First, I requested for press only service, which most of other dry clean stores offer. The lady said they only do dry clean + press service so I had no choice but pay for the price. Unexpectedly it turned out that my brand new used-to-be black buttons turned into silver buttons as the black paint on the buttons was worn out after cleaning.
I talked to some clothing professionals and they told me that the dissolvent dry clean stores use will damage buttons or belts with paint on them.
Second, they did not notify me the moment I picked it up (and actually they made a delay of the order as the date they told me to pick up originally was on 17 Mar stating that the factory was shut down that day and it turned out I had to go pick it up again on 24 Mar (Tue)). I found it out myself when I got home. I returned it to London Cleaners the next day in hope for a well explanation. They lady said she would refer it to her manager (/owner) the day after.
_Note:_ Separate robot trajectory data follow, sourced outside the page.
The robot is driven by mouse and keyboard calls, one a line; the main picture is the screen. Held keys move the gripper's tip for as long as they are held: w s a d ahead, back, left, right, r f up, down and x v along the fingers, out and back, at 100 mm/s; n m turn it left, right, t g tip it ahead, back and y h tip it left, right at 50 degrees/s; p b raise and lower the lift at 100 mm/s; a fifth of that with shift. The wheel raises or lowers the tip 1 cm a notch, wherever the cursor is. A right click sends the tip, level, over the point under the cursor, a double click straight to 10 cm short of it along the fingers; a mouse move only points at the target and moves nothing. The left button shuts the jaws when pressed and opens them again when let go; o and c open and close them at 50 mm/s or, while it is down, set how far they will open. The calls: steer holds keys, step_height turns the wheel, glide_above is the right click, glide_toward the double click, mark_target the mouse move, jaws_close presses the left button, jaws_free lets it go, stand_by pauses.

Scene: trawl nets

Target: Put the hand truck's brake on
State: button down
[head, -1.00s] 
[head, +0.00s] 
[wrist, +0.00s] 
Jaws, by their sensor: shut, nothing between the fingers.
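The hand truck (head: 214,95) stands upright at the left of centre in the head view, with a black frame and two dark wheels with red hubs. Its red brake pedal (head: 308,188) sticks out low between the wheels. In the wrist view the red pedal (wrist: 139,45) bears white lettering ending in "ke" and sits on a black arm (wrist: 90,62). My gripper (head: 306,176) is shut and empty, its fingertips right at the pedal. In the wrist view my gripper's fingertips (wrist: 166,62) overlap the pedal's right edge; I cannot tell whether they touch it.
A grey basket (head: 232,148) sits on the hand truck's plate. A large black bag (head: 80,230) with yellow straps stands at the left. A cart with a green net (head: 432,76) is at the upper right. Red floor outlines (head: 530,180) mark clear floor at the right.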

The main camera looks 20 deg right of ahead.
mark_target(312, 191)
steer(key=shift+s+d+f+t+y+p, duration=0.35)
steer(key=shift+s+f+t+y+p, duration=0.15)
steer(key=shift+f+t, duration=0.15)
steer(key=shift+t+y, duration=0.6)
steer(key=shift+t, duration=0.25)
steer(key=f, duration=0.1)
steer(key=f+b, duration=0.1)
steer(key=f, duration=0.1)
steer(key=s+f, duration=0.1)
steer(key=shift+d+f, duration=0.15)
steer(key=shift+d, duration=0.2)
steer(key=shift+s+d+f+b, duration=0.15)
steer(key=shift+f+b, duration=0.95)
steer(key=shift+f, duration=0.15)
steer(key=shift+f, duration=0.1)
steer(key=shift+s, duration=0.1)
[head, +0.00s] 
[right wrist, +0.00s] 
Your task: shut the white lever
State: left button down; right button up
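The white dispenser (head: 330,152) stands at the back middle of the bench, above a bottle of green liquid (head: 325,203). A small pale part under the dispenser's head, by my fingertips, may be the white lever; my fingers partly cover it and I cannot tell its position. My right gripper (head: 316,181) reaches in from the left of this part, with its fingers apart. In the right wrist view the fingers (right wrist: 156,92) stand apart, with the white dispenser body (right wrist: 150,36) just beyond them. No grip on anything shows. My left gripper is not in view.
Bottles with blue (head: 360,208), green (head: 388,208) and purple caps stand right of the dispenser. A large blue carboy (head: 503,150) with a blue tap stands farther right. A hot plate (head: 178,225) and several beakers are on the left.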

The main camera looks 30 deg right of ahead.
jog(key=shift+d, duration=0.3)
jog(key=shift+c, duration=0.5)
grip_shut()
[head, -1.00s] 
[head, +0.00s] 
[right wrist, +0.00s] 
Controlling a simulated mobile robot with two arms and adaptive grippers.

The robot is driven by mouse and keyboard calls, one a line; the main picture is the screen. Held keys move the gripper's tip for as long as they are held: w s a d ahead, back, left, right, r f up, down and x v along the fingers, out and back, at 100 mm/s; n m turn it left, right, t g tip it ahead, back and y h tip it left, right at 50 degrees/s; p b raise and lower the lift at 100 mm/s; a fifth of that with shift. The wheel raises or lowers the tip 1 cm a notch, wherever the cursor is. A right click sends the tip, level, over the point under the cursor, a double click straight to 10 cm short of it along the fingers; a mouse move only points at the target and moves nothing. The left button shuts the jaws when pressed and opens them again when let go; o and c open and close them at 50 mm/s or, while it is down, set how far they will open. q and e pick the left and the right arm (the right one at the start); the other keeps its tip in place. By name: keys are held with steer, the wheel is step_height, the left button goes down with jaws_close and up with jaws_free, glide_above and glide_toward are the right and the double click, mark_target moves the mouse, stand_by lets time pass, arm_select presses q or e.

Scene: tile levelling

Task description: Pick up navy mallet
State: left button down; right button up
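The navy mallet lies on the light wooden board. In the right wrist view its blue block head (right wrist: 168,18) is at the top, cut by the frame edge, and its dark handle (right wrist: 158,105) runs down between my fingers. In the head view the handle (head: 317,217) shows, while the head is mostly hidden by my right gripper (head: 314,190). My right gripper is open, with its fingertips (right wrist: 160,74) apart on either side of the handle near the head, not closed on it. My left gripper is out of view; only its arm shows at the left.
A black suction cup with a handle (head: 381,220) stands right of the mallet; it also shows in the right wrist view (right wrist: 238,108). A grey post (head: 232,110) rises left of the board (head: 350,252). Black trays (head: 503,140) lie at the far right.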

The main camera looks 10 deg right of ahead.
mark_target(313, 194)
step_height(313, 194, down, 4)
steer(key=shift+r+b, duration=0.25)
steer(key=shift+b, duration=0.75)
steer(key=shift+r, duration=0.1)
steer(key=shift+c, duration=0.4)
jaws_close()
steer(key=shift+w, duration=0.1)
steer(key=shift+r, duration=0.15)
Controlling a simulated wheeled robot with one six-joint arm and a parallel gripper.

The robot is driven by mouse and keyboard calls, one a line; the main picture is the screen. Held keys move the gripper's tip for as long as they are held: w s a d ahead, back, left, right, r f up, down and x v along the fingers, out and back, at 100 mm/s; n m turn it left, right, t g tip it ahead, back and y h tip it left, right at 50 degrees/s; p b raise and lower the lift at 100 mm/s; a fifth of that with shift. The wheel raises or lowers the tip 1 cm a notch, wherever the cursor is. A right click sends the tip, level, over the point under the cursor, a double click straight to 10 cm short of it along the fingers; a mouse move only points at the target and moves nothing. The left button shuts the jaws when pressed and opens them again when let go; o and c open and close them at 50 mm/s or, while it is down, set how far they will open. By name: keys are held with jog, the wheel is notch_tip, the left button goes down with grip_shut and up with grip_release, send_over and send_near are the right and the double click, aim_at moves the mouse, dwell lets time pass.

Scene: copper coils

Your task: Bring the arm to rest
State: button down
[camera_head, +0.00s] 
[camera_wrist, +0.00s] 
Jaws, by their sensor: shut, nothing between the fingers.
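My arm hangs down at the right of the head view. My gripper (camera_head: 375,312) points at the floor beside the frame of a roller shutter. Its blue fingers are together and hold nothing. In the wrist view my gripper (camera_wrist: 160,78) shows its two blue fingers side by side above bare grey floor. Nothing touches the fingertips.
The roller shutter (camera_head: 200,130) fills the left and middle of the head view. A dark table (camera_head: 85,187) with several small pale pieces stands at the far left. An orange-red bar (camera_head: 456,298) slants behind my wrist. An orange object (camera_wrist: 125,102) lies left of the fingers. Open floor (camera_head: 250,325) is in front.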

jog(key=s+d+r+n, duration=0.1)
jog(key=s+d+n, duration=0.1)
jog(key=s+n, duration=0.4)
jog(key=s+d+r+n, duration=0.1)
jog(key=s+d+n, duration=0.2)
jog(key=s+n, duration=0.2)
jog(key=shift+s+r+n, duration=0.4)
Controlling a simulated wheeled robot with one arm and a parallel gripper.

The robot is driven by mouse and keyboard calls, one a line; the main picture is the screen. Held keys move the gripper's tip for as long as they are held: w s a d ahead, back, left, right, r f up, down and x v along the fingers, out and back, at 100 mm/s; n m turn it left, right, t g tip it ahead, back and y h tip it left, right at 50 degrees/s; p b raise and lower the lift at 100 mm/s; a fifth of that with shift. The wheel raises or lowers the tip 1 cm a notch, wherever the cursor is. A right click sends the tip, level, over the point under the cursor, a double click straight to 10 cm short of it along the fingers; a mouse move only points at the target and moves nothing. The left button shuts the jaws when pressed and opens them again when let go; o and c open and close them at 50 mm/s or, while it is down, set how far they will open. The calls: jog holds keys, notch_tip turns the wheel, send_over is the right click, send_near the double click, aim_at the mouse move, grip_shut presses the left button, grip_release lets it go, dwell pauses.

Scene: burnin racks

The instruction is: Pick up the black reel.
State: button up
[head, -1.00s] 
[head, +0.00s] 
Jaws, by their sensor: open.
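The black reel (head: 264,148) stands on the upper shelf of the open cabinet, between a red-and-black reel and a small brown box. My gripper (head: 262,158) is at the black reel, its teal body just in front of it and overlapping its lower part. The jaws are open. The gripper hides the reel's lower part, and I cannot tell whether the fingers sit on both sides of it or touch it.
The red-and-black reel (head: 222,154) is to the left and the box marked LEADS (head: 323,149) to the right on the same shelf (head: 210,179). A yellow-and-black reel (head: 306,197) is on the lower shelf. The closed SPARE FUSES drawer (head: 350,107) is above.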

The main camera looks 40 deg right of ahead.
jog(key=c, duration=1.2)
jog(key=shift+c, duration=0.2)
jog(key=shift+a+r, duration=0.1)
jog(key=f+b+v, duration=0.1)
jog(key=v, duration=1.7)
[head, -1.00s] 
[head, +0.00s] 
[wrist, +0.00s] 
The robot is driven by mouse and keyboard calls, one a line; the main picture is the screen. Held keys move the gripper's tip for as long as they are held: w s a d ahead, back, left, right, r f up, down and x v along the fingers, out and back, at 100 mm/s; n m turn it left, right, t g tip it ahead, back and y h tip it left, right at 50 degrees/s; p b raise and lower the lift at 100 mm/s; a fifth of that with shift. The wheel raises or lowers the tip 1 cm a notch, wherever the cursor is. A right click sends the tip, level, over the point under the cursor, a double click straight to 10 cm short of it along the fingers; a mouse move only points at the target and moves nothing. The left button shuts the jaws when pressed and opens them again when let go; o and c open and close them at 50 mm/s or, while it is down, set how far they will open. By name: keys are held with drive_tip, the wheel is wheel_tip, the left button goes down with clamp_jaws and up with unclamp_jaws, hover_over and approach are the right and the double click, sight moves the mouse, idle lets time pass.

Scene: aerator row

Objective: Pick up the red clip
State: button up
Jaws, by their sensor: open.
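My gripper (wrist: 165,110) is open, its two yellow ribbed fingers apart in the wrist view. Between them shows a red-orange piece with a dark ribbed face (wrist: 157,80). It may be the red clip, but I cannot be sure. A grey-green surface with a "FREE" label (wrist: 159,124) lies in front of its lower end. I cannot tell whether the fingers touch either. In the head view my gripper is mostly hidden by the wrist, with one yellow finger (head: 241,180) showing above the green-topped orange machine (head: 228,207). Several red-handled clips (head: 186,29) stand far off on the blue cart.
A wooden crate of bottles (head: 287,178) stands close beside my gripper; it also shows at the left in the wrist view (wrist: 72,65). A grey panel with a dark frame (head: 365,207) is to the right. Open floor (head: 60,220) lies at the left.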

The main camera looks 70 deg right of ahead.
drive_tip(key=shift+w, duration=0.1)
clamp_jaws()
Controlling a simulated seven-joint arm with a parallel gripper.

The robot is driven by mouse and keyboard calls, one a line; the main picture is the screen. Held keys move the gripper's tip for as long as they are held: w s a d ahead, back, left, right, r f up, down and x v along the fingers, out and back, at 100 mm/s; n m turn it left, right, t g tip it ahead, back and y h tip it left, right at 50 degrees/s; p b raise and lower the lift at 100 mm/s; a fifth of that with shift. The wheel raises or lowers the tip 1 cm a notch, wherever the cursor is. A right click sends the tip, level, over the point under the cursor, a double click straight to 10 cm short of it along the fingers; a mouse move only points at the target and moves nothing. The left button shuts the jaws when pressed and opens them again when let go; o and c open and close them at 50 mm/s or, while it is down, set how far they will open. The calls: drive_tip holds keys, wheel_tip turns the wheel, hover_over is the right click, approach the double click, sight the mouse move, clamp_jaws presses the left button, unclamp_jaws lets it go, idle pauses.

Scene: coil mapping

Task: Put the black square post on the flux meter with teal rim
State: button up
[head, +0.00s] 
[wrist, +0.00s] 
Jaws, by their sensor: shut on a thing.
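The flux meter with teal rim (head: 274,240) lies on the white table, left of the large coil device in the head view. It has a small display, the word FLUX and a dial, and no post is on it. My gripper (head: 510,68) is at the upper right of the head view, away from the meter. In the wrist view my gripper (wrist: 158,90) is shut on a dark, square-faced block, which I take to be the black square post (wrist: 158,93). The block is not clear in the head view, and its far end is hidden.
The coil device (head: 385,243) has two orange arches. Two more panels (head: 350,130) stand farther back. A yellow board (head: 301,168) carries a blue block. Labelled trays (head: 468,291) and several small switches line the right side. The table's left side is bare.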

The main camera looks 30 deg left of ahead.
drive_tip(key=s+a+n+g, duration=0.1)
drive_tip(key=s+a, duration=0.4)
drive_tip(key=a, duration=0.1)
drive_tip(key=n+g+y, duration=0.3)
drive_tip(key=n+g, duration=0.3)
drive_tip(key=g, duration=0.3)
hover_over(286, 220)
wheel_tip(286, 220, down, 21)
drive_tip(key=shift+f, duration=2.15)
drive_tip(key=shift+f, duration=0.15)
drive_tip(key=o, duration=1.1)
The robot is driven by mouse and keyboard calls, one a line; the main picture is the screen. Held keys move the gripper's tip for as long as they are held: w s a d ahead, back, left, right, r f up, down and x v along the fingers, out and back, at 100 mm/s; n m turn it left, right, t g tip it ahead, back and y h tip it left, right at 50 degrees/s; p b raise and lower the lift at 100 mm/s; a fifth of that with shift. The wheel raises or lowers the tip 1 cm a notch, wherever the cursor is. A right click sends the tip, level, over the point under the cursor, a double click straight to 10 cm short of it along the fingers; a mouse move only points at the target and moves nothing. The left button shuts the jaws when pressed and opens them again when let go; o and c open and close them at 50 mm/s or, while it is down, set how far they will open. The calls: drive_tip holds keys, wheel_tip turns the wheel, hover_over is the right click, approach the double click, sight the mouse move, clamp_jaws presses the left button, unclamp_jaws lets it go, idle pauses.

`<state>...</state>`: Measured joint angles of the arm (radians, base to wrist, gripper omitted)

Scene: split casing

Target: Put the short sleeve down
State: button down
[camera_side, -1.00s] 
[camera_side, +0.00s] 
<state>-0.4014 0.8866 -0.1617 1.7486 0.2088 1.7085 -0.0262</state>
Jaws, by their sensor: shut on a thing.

Third, I never intended to them that I need any financial compensation as my first priority. What I value is having a good explanation plus at least an apology. This has to be very clear.
So, next day the manger/owner called me at noon. I can simply summarize his rude conversation here (but I cannot express totally his tone and attitude as I will need an audio recorder and I should have prepared):
1. He is not responsible for it: I can tell right a way that this is not the customer service everyone looks for and I am sure 100% is and will be a stake for the business. When you shut your door to your customer (who may have high potential to be a loyal customer especially for this industry) right at his/her face, you’d better have a 100% strong reason behind that.
2. He did not know about the damage: I guess this is 0% strong and is not a reason. This does not make sense.
3. The factory people did not let him know: I understand that somehow. But it is still his responsibility. This shows that there is a very poor communication between the store and its cleaning factory. The problem now goes to his internal operation. However, HE STILL REINFORCED THAT IT IS NEITHER HIS OR HIS CLEANING FACTORY’S PROBLEM BUT ME.
4. Should go complain to the manufacturer but not him: he told me that it is a poor manufacturing that I should complain to the store I bought instead of his service. I can’t deny that later he told me that a policy statement saying they are not responsible for any risk in garment buttons, belts and so on. However, THIS POLICY IS STATED ON THE RECEIPT, THAT MEANS YOU WOULD NOT KNOW YOU ARE AT RISK ANYWAY UNTIL YOU AGREED TO TAKE THE SERVICE, unless they notify you beforehand and of course they DID NOT NOTIFY ME IN ADVANCE. And they did not let me know about the damage after either.
5. He told me to take my skirt back and has nothing else to talk to me: thank you for your service Mr. businessman
I managed a dry cleaning store before and I know the operation and how to deal with your customer very well. Customer loyalty is the key for this industry. You will notify your customer, either through calling or notice before they pick up, about any issue of concern about his/her garment to show your integrity and sincerity even you may not be responsible for it. Your attitude often matters more than anything and it could pay off by just showing your concern and apology, whenever applicable, without any further compensation. Of course, a considerable compensation offer will give a better chance to retain a dissatisfied customer.